The project essentially involved covering 2.5 lakh villages in remote areas with GSM mobile sites.

Against a target of commissioning mobile services on 21,607 tower sites, the operators have done 15,309 even after being given repeated extension by the USO fund administrator. The biggest defaulters are Anil Dhirubhai Ambani Group companies Reliance Communications and Reliance Telecom, which have fallen short by 65 per cent and 47 per cent of their respective targets.

Violation of pact

The Communications and IT Minister, Mr Kapil Sibal, had earlier appointed a committee headed by the DoT Secretary to look into the issue. The panel has found all the operators in violation of the agreement signed with the USO fund and has suggested imposing a penalty apart from the 5-year ban.

The operators have blamed their failure to meet the targets on the delays in setting up tower infrastructure and change in market dynamics in rural areas.

“BSNL delayed the roll out of tower infrastructure, which was also part of this project, by more than two years. By this time other operators rolled out services into these areas on their own and grabbed whatever little market was available,” said an RCom executive. “when we bid for the project, we had seen the opportunity in going into these rural areas but the delay has made the project unviable,” he added.

RCom and Reliance Telecom had approached DoT in 2009 seeking to exit from 4,537 and 751 mobile sites, respectively, on grounds of un-viability.

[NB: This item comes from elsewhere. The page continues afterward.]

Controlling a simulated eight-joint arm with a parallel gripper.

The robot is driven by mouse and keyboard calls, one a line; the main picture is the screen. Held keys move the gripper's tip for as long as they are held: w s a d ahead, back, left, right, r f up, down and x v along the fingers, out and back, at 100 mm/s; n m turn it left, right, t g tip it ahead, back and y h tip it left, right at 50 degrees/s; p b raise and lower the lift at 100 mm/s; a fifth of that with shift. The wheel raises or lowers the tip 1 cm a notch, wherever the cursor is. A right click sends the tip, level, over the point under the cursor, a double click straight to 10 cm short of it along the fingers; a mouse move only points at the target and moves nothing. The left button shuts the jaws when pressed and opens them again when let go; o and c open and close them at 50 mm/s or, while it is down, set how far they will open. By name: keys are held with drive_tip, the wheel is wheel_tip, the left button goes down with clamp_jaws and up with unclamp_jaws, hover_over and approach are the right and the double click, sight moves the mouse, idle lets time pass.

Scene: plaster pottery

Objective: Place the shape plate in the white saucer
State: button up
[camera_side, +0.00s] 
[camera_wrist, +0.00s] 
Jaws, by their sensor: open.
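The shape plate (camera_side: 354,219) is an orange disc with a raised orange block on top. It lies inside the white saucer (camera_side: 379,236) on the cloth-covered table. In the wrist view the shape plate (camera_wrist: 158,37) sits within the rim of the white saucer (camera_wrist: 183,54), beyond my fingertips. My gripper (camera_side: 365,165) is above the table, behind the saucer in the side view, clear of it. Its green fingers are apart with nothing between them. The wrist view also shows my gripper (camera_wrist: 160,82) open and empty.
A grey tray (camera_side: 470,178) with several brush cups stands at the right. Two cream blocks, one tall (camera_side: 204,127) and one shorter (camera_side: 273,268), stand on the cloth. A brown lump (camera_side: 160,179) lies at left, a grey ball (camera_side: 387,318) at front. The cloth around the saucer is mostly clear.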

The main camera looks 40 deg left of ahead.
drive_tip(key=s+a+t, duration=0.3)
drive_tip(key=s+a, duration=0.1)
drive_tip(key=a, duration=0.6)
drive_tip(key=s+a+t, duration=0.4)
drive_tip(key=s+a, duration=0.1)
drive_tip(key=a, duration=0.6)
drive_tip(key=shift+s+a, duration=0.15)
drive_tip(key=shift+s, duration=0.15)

Bharti Airtel had also put in a similar request for 81 sites.

However, the DoT panel has trashed the reasons given by the operators saying that the companies knew at the time of bidding for the project that the USO support is being offered to go into economically non-feasible areas.

Lack of power supply

Some operators also blamed non-availability of uninterrupted power supply but the DoT panel has held that out of the total shortfall of 6298 sites, this reason may be relevant for only 1,500 base stations.

“The failure of service providers to perform and deliver has not only adversely impeded the implementation of USO fund scheme but made it expensive too on account of times and opportunity lost,” the panel has concluded adding that DoT should take legal view before penalising the defaulters.

According to sources, the DoT is likely to meet the operators before finalising its action. The primary concern is that if DoT blacklists five top operators then it will leave only one or two players for future USO projects.